*891 Opinion
In a prior action in the municipal court, plaintiff sought to recover $1,145.41 for labor and services rendered. A writ of attachment was issued against two defendants, one a corporation and one a partnership, each bearing the name of Computer Graphics, and assets of the defendants were seized. Those assets were released when the defendant in this action (Fidelity and Deposit Company of Maryland, hereinafter referred to as the surety) provided the attaching officer with an undertaking pursuant to section 540 of the Code of Civil Procedure. Plaintiff ultimately recovered judgment in the amount of $1,145.43 against the two defendants whose assets were attached, levied execution against those defendants which was returned unsatisfied, made demand upon the surety for payment of the judgment pursuant to the undertaking and filed this action when the demand was refused.
Three purported causes of action were embodied in the complaint against the surety. The first, for declaratory relief, is of no moment in this appeal. The second was for payment of the judgment pursuant to the undertaking. The third was for damages for fraud. It sought recovery of $1,147.43 (the amount of the judgment which the surety had undertaken to pay), $1,000 for attorney fees for bringing the instant action and $100,000 for punitive damages.
Plaintiff obtained summary judgment against the surety on the second cause of action. At the same time, judgment was entered on the third cause of action in favor of the surety. This was the result of the court’s having previously stricken the entire third cause of action on motion of the surety. Plaintiff appeals from the judgment entered with respect to his third cause of action.
Preliminarily we note that the surety defends the judgment from which the appeal is taken on the ground that the third cause of action did not state a cause of action. The surety’s motion to strike was not made on that ground and the surety did not interpose a general demurrer. A general demurrer, not a motion to strike, is the appropriate method of attacking the sufficiency of a pleading.
(White Lighting Co.
v.
Wolf son
(1968)
*892
Punitive damages, even in a fraud action, cannot be recovered unless there are “actual, substantial damages.”
(Goodwin
v.
Wolpe
(1966)
Plaintiff alleged that the fraud of the surety consisted of the false statement in the undertaking that the surety would pay when obligated to do so. Plaintiff relies upon section 1572 of the Civil Code which characterizes a promise made without any intention of performing it as an actual fraud if “committed by a party to the contract, or with his connivance, with intent to deceive another party thereto, or to induce him to enter into the contract.” That reliance is misplaced because there was no contract between plaintiff and the surety. While the undertaking is a statutory obligation in favor of plaintiff, it does not follow that plaintiff is a party to the undertaking in a contractual sense. On the other hand, the surety’s false promise (Civ. Code, § 1710), if made with the intent to induce plaintiff to alter his position to his injury or risk, renders the surety liable to the plaintiff if plaintiff relied thereon to his detriment. (Civ. Code, § 1709.)

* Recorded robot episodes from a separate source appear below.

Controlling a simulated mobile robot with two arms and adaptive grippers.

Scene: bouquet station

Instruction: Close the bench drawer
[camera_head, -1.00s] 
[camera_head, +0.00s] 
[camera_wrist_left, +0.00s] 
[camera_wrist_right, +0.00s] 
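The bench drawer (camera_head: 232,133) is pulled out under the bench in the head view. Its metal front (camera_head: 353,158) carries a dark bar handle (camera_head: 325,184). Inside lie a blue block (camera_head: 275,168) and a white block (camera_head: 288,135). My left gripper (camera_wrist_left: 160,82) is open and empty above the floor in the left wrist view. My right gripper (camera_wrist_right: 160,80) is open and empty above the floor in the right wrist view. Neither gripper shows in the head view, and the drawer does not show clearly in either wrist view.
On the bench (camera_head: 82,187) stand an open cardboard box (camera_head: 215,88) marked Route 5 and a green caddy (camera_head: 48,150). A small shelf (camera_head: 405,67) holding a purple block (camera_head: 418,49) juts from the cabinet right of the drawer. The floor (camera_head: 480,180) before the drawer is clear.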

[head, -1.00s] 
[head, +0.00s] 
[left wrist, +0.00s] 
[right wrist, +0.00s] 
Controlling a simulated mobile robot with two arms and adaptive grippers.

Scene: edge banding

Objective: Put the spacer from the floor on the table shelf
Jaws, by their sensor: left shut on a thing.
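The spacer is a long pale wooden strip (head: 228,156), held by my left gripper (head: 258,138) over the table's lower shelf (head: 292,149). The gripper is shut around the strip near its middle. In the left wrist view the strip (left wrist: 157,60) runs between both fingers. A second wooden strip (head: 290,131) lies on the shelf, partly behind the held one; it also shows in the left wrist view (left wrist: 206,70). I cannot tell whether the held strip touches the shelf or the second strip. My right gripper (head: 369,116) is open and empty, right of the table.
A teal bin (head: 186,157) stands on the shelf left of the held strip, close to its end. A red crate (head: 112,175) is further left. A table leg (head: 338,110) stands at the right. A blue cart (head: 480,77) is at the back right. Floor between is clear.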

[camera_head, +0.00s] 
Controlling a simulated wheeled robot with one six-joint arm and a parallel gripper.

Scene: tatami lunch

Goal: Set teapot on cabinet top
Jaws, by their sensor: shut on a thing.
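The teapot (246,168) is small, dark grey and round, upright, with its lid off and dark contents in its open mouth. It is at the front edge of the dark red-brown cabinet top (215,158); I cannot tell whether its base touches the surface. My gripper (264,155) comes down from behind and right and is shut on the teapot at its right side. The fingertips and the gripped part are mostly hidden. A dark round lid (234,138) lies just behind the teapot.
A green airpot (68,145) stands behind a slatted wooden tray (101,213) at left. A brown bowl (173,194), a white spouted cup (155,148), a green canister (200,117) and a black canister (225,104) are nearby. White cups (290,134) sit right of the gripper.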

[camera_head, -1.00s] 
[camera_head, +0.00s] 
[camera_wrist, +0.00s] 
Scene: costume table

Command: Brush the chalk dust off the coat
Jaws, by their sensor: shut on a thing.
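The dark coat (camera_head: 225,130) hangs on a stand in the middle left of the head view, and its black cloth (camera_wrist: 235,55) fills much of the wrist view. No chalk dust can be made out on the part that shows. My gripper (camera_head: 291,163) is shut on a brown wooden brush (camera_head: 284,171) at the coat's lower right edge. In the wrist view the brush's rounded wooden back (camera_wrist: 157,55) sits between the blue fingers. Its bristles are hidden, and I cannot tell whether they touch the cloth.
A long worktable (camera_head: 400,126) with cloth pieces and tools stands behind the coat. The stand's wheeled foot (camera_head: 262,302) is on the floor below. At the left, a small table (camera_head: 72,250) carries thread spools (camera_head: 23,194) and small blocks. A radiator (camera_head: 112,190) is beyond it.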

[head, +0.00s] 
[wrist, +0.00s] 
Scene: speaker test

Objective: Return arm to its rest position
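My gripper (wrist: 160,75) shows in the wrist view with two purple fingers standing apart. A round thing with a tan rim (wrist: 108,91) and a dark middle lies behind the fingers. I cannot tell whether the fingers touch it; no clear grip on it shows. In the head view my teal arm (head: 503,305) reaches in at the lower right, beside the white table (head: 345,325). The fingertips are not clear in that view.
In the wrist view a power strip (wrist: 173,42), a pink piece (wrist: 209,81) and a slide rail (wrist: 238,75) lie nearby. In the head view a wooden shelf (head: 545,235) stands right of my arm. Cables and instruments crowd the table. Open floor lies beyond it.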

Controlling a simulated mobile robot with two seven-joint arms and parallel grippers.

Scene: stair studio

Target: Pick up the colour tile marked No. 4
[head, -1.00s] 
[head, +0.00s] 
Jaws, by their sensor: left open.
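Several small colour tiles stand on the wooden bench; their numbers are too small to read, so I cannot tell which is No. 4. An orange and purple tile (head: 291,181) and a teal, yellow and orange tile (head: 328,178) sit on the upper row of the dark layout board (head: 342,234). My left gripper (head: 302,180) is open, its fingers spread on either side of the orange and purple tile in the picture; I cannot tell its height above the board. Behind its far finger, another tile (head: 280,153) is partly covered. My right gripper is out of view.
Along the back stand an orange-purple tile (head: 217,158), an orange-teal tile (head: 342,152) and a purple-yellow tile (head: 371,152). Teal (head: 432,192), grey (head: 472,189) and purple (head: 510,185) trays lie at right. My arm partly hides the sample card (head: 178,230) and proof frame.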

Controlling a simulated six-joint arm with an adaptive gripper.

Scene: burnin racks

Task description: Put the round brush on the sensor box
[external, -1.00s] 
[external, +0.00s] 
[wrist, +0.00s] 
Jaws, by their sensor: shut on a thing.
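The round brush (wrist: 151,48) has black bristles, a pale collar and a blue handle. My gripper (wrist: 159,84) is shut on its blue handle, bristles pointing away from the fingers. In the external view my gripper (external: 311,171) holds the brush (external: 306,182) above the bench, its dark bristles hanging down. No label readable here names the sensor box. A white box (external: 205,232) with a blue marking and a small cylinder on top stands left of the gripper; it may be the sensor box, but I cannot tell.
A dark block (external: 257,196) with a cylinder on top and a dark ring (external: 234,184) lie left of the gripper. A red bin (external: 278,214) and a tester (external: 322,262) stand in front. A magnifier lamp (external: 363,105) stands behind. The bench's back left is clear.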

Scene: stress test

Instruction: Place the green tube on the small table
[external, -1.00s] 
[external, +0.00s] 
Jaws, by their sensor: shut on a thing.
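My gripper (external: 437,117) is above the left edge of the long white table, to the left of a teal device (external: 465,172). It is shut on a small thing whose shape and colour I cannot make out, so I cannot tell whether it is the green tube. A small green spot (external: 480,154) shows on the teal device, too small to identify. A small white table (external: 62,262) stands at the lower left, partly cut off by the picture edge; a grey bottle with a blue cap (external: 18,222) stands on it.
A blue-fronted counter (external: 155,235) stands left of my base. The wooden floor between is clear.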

Plaintiff alleged that the surety’s promise was made “to induce plaintiff from taking any further steps to secure any Judgment he might obtain” and that in reliance upon the false promise “plaintiff took no further action to secure any Judgment he might obtain.” There is nothing in the complaint which indicates what plaintiff might have done to “secure” any judgment he might obtain or to put himself in a better position had he known the falsity of the surety’s promise. In his briefs before this court, plaintiff says only that he “would not have accepted and relied upon” the surety’s undertaking if he had known the truth. But plaintiff did not “accept” the undertaking. The attaching officer was required to release the attached property when the undertaking was given. (Code Civ. Proc., § 540;
Kanouse
v.
Brand
(1909)
*893 A fraudulent misrepresentation is not actionable unless plaintiff’s conduct on reliance thereon caused the loss for which plaintiff seeks damages. (Rest, Torts, § 546.) In the case at bench, the alleged loss of $1,147.43 was not the result of plaintiff’s having acted, or having failed to act, in reliance on the surety’s false promise. The causative factor is missing since, as far as we are aware, plaintiff could have done nothing to improve his position had he known initially that the surety did not intend to pay pursuant to the undertaking the moment plaintiff met the conditions precedent to the obligation of the surety to pay.
It is obvious from his briefs that plaintiff is annoyed by the fact that had no undertaking been given, plaintiff could have executed upon the attached property without the necessity of filing a new lawsuit, but because the undertaking was given, plaintiff is in a worse position in that to enforce the undertaking he was required to sue the surety. What plaintiff fails to recognize is that the undertaking is not simply the substitution of an obligation of the surety for the property which was attached.
(Passow & Sons
v.
United States Fid. & Guar. Co.
(1918)
The judgment is affirmed.
Lillie, Acting P. J., and Thompson, J., concurred.
A petition for a rehearing was denied December 7, 1970, and appellant’s petition for a hearing by the Supreme Court was denied January 6, 1971.